*** Task input

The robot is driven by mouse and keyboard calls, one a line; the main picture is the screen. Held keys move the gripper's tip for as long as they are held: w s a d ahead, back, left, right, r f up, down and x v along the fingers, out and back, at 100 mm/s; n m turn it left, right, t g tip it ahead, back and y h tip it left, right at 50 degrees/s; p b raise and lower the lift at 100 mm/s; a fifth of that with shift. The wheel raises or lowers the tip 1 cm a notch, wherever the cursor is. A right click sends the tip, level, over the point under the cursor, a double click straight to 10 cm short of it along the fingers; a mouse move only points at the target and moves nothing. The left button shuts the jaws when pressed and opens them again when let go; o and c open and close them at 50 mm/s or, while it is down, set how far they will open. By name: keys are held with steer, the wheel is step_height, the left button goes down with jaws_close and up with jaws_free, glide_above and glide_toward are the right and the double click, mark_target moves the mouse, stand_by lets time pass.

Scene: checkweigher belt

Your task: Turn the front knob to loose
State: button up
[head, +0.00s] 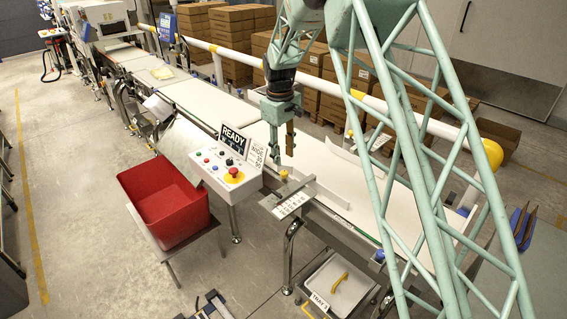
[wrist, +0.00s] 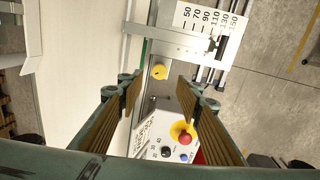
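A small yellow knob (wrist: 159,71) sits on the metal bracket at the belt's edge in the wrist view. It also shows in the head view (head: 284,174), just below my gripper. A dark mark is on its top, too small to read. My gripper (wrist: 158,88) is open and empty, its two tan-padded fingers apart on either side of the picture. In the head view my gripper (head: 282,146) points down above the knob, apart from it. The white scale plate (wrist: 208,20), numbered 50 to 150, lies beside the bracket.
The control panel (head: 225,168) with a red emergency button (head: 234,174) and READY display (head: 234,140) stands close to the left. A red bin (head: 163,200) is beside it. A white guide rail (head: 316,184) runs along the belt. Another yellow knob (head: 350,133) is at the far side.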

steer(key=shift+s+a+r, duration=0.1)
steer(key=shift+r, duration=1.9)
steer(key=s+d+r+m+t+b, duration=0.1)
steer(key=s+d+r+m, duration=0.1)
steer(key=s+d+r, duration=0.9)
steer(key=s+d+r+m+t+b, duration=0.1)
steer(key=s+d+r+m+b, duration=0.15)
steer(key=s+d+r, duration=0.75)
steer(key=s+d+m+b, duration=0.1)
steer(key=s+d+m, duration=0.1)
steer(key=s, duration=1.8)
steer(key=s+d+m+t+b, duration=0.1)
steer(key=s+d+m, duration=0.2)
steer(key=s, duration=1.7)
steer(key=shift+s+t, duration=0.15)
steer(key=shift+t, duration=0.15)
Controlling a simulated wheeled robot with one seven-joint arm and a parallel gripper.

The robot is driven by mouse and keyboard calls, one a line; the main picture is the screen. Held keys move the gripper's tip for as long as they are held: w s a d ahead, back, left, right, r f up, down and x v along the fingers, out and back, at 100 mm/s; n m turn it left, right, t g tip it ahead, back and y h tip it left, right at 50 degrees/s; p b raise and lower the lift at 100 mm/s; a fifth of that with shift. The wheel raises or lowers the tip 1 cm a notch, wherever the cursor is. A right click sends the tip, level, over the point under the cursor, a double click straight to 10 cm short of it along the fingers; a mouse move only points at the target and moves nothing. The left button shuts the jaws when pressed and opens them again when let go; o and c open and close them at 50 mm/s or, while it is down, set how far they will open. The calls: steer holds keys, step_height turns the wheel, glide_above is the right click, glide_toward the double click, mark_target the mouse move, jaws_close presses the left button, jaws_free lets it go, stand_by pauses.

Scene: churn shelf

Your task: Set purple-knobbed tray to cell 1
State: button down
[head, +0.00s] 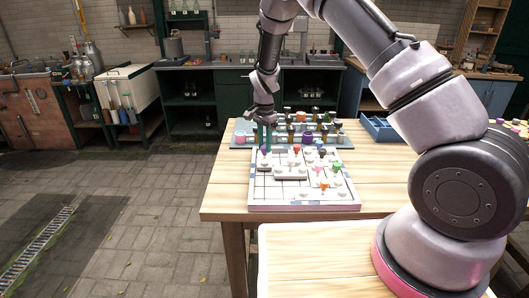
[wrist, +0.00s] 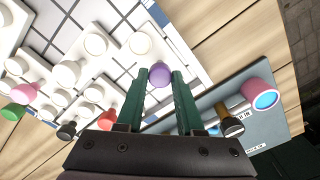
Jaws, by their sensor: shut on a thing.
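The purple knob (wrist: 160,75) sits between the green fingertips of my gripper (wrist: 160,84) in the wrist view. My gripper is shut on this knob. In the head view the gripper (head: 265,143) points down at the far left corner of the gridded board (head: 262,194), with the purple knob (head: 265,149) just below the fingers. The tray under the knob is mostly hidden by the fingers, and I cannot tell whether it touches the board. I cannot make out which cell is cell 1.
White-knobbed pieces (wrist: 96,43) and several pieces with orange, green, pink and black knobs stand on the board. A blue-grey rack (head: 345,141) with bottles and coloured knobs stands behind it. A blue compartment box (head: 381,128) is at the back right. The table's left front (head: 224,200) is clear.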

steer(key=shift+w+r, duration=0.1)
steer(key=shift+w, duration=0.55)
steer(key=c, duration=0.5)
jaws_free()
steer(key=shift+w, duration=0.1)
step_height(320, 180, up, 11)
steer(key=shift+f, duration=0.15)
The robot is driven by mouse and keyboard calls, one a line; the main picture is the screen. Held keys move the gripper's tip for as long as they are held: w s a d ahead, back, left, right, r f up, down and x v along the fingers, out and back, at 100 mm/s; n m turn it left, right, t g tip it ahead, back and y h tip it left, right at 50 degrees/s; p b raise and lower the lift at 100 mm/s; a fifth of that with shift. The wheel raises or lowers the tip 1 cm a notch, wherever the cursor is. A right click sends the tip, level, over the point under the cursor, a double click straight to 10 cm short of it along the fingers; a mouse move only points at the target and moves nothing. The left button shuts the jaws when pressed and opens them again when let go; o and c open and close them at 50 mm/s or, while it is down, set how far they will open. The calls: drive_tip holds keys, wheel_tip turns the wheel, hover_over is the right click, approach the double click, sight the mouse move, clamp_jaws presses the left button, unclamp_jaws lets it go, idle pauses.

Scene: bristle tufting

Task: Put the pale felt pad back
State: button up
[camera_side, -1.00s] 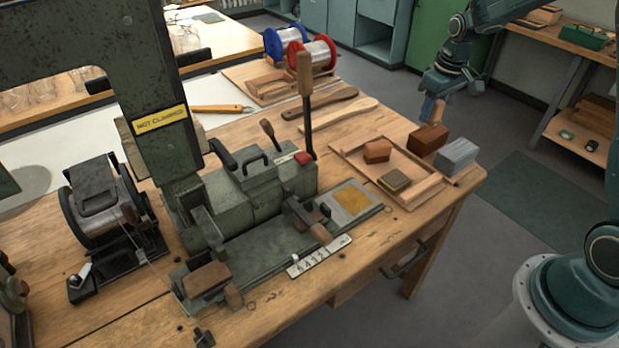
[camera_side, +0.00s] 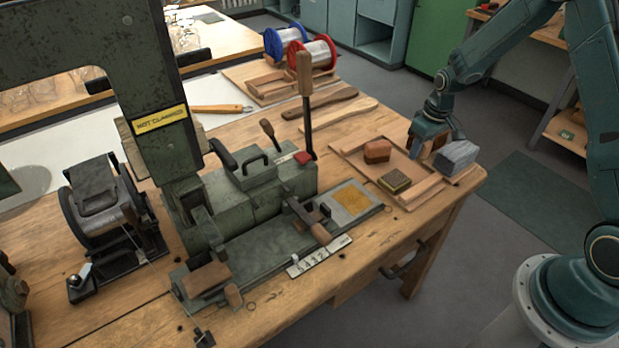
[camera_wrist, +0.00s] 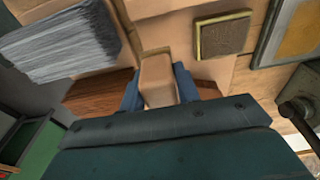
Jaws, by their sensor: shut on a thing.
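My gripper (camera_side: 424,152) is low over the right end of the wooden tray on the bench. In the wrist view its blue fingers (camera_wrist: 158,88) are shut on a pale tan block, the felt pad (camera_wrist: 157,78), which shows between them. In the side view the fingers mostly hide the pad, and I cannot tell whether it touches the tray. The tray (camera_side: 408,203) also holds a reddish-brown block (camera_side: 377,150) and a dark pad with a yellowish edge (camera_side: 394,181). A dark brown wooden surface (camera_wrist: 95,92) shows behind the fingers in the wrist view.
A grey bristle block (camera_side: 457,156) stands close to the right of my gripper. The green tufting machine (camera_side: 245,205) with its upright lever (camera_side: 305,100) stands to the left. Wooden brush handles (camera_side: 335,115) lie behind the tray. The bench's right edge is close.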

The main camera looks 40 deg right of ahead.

******
*** Task input

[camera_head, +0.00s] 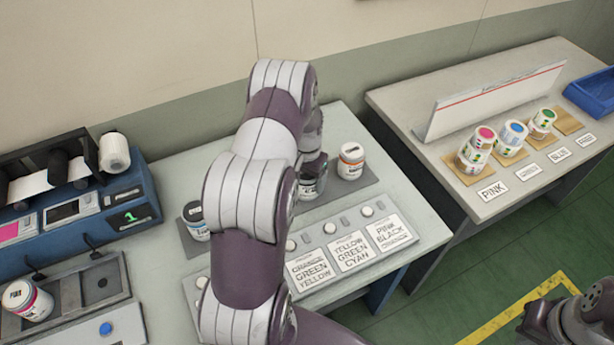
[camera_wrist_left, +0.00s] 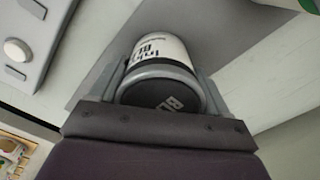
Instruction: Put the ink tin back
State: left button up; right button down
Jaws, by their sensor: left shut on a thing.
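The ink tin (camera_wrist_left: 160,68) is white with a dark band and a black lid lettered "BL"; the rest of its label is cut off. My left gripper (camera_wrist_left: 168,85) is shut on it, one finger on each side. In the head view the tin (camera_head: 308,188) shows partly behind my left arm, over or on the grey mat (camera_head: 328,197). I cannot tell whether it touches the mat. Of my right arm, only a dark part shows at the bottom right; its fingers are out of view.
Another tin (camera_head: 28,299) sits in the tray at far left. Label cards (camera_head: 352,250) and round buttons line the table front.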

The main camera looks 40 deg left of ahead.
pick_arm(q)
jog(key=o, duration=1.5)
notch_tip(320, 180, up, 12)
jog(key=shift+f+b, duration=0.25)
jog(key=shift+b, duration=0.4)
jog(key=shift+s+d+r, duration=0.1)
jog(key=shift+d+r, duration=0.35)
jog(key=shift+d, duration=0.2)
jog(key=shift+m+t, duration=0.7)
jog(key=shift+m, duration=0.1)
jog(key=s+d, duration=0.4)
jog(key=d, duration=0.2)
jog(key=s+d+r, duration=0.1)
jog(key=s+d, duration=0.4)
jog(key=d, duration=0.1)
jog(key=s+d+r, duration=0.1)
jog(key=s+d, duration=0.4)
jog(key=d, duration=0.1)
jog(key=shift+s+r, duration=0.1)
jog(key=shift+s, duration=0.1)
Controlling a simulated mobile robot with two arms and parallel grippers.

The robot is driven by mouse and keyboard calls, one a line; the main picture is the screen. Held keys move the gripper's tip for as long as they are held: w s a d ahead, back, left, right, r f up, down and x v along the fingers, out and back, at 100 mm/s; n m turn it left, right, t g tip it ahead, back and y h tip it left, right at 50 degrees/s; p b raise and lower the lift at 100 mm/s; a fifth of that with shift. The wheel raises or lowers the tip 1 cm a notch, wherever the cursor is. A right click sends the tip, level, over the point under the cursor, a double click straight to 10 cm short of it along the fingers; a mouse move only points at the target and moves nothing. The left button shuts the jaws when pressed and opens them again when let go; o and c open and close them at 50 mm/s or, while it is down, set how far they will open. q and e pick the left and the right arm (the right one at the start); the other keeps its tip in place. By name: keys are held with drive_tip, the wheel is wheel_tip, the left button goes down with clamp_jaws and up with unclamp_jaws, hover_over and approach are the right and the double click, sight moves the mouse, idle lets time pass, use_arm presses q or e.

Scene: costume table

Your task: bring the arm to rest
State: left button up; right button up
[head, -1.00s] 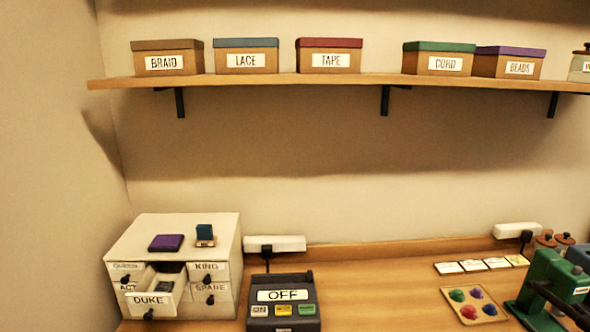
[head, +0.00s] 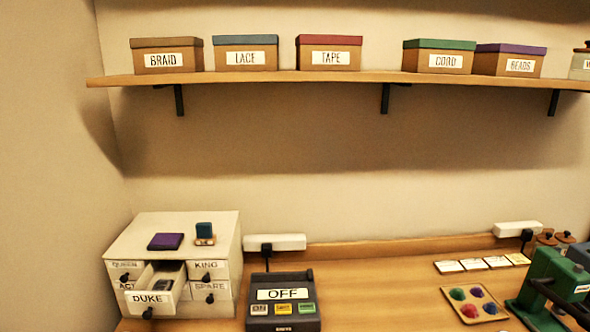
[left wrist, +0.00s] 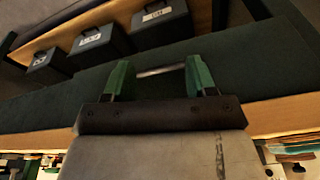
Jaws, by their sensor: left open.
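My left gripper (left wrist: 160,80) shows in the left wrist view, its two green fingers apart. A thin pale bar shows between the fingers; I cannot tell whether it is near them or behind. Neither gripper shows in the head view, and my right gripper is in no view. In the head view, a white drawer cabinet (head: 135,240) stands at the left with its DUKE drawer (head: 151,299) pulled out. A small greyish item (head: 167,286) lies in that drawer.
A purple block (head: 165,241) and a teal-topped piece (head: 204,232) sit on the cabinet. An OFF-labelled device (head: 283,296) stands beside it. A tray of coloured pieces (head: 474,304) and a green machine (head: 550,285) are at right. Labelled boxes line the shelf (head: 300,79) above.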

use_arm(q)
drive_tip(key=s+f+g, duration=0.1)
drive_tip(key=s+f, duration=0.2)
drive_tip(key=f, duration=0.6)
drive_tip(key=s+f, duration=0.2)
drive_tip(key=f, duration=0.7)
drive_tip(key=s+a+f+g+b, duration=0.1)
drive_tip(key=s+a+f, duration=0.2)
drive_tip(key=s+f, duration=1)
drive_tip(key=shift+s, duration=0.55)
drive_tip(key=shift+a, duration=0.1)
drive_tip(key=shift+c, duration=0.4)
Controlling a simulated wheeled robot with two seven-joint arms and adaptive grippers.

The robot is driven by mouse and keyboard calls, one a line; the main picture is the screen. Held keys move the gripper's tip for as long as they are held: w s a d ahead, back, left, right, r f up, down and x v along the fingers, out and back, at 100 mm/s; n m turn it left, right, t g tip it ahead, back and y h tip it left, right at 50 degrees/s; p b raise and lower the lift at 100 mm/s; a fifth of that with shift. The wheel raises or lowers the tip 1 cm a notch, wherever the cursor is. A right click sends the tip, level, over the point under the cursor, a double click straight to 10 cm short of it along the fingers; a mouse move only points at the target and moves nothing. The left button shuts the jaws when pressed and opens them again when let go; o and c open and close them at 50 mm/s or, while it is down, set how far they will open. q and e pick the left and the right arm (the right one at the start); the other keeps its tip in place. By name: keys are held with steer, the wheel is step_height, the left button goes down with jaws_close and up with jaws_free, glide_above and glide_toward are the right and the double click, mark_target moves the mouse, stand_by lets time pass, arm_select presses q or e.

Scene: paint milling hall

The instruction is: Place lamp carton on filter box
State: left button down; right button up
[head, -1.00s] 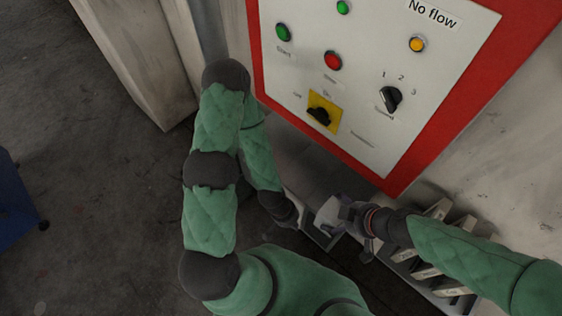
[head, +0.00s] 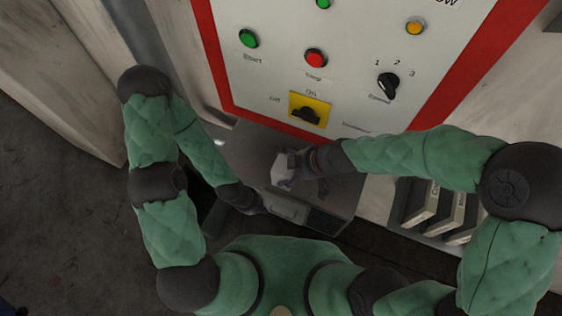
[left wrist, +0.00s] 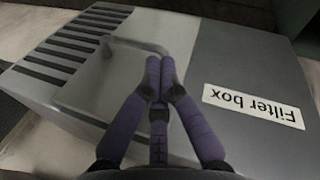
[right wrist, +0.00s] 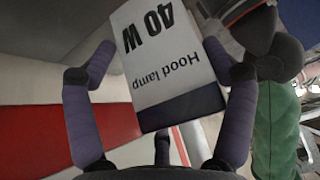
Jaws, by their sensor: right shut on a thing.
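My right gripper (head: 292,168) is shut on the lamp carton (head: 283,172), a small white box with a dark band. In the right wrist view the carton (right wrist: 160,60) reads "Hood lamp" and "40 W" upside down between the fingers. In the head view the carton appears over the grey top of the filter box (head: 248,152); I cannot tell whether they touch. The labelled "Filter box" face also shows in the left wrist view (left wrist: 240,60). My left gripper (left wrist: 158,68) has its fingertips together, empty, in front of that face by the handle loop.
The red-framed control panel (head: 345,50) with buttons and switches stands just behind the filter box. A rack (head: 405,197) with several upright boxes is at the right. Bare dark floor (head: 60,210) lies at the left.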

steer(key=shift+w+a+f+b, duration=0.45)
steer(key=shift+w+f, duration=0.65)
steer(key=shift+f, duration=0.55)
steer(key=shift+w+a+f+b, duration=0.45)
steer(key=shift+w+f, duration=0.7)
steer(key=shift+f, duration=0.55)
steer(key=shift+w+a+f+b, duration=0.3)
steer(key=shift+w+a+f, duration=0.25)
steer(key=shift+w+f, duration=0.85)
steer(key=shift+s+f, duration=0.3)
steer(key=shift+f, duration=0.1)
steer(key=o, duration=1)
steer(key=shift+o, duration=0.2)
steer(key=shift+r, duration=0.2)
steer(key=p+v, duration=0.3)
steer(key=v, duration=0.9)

******

### Exercise directions
Transcribe word for word the lines from the one holding "lets time pass." through the one holding "Scene: checkweigher belt". Include both, and add nothing.

### Result of the task
The robot is driven by mouse and keyboard calls, one a line; the main picture is the screen. Held keys move the gripper's tip for as long as they are held: w s a d ahead, back, left, right, r f up, down and x v along the fingers, out and back, at 100 mm/s; n m turn it left, right, t g tip it ahead, back and y h tip it left, right at 50 degrees/s; p b raise and lower the lift at 100 mm/s; a fifth of that with shift. The wheel raises or lowers the tip 1 cm a notch, wherever the cursor is. A right click sends the tip, level, over the point under the cursor, a double click straight to 10 cm short of it along the fingers; a mouse move only points at the target and moves nothing. The left button shuts the jaws when pressed and opens them again when let go; o and c open and close them at 50 mm/s or, while it is down, set how far they will open. By name: keys are held with steer, the wheel is step_height, the left button goes down with jaws_close and up with jaws_free, glide_above and glide_toward are the right and the double click, mark_target moves the mouse, stand_by lets time pass.

Scene: checkweigher belt

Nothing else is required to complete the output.